Roman Giertych zarzucił Cezaremu Gmyzowi zniesławienie. Przyczyną miał być sposób, w jaki korespondent TVP w Berlinie i równocześnie dziennikarz tygodnika "Do Rzeczy" relacjonował zatrzymanie znanego mecenasa w mediach - także tych społecznościowych - przez Centralne Biuro Antykorupcyjne.
- Cóż, Roman Giertych już po badaniach lekarskich. Wyszło, że jest zdrowy jak koń
- między innymi to podał na portalu X dziennikarz.
Wpis dotyczył sytuacji, która miała miejsce podczas czynności procesowych. Roman Giertych zasłabł podczas nich i został przetransportowany do szpitala.
Czego zażądał Roman Giertych
W odpowiedzi na aktywność dziennikarza Roman Giertych złożył do sądu prywatny akt oskarżenia. Domagał się w nim ukarania pracownika TVP i tygodnika "Do Rzeczy" 200 tys. złotych nawiązki, a także jednego roku bezwzględnego pozbawienia wolności.
Sąd Rejonowy dla Warszawy Śródmieścia umorzył jednak postępowanie z powodu "niskiej szkodliwości społecznej czynu". Decyzję taką podjął sędzia Maciej Mitera. Roman Giertych już zapowiedział podjęcie kroków w tej sprawie. Wyrok nie jest prawomocny, a znany warszawski mecenas i obecnie poseł na Sejm X kadencji z ramienia Koalicji Obywatelskiej zamierza złożyć zażalenie na umorzenie postępowania. W rozmowie z portalem Wirtualne Media warszawski adwokat zapowiedział, że "sędzia Mitera przegrał z nim już niejeden raz i tak będzie też tym razem".
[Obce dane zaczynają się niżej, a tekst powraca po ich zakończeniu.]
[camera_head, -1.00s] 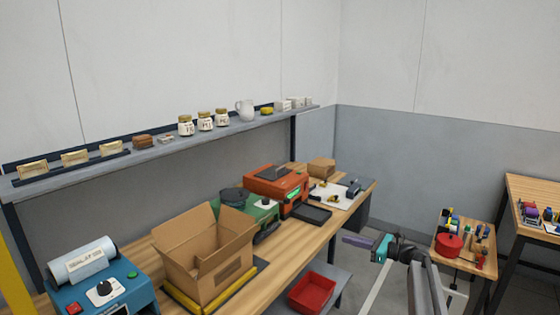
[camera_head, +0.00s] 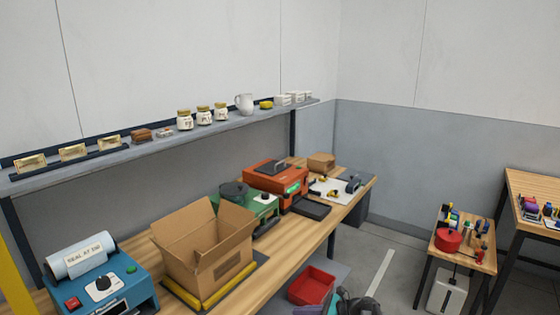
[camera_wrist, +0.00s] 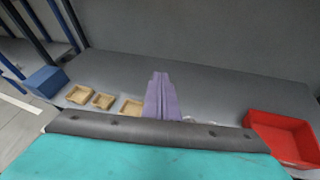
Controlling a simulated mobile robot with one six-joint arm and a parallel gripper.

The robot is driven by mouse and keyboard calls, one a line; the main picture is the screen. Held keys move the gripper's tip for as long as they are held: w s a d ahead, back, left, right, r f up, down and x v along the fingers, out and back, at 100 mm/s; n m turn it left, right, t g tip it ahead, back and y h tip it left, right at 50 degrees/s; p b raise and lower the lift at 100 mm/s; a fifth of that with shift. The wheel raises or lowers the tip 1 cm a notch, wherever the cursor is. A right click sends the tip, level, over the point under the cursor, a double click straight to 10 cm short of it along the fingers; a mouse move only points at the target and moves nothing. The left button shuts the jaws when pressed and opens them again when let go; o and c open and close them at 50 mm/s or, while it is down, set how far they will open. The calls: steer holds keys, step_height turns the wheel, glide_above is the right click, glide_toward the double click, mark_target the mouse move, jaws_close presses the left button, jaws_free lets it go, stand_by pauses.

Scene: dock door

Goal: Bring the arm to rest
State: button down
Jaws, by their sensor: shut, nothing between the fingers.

Cezary Gmyz tak skomentował decyzję sądu w swoich mediach społecznościowych:
- Kolejne zwycięstwo w sprawie z Romanem Giertychem. Sąd Rejonowy dla Warszawy Śródmieścia po raz drugi umorzył postępowanie z prywatnego aktu oskarżenia najdłuższego polskiego mecenasa. Dziękuję moim obrońcom Patrycji Boguskiej Mateuszowi Omelanowi z kancelarii Macieja Zaborowskiego
- napisał dziennikarz.
Zatrzymanie Romana Giertycha
Do zatrzymania doszło w październiku 2020 roku. Znany warszawski mecenas wraz z biznesmenem Ryszardem K. usłyszał wtedy zarzuty dotyczące przywłaszczenia i wyprowadzenia ze spółki deweloperskiej Polnord kwoty ok. 92 mln zł. 15 października 2020 CBA przeszukało kancelarię Romana Giertycha, a także jego posiadłość. W toku tej drugiej czynności procesowej adwokat zasłabł, przez co został przetransportowany do szpitala. Zarzuty prokuratorskie usłyszał 16 października 2020, jednak później poprawność dokonania tej czynności została podważona, przez co Giertych zgodnie z opinią poznańskiego sądu, nie otrzymał statusu podejrzanego. Co więcej, sąd uznał, że prokuratura nie przedstawiła dowodów, które uprawdopodobniałyby popełnienie przestępstwa, więc oddalił wszystkie wnioski o areszt, złożone przez oskarżycieli. Ci jednak nie złożyli broni, a zgodnie z zapowiedziami, Romanowi Giertychowi miały zostać postawione nowe zarzuty.
Niedługo potem Roman Giertych opuścił Warszawę i zamieszkał we Włoszech. Do Polski wrócił po objęciu mandatu posła X kadencji z ramienia Koalicji Obywatelskiej. Jego start w wyborach parlamentarnych ogłosił Donald Tusk pod koniec sierpnia 2023. Były premier ostatecznie wystartował w wyborach z ostatniego miejsca na liście w świętokrzyskim. Wcześniej rozważał start jako kandydat na senatora w ramach paktu senackiego z ramienia Polski 2050, jednak na jego kandydaturę nie zgodziła się Lewica.
Posłom i senatorom w Polsce przysługuje immunitet. Zgodnie z art. 7 ustawy o wykonywaniu mandatu posła i senatora, "od dnia ogłoszenia wyników wyborów do dnia wygaśnięcia mandatu poseł lub senator nie może być pociągnięty do odpowiedzialności karnej bez zgody Sejmu lub Senatu". Przepis ten dotyczy czynów popełnionych do dnia wygaśnięcia mandatu, w tym czynów popełnionych przed dniem ogłoszenia wyników wyborów.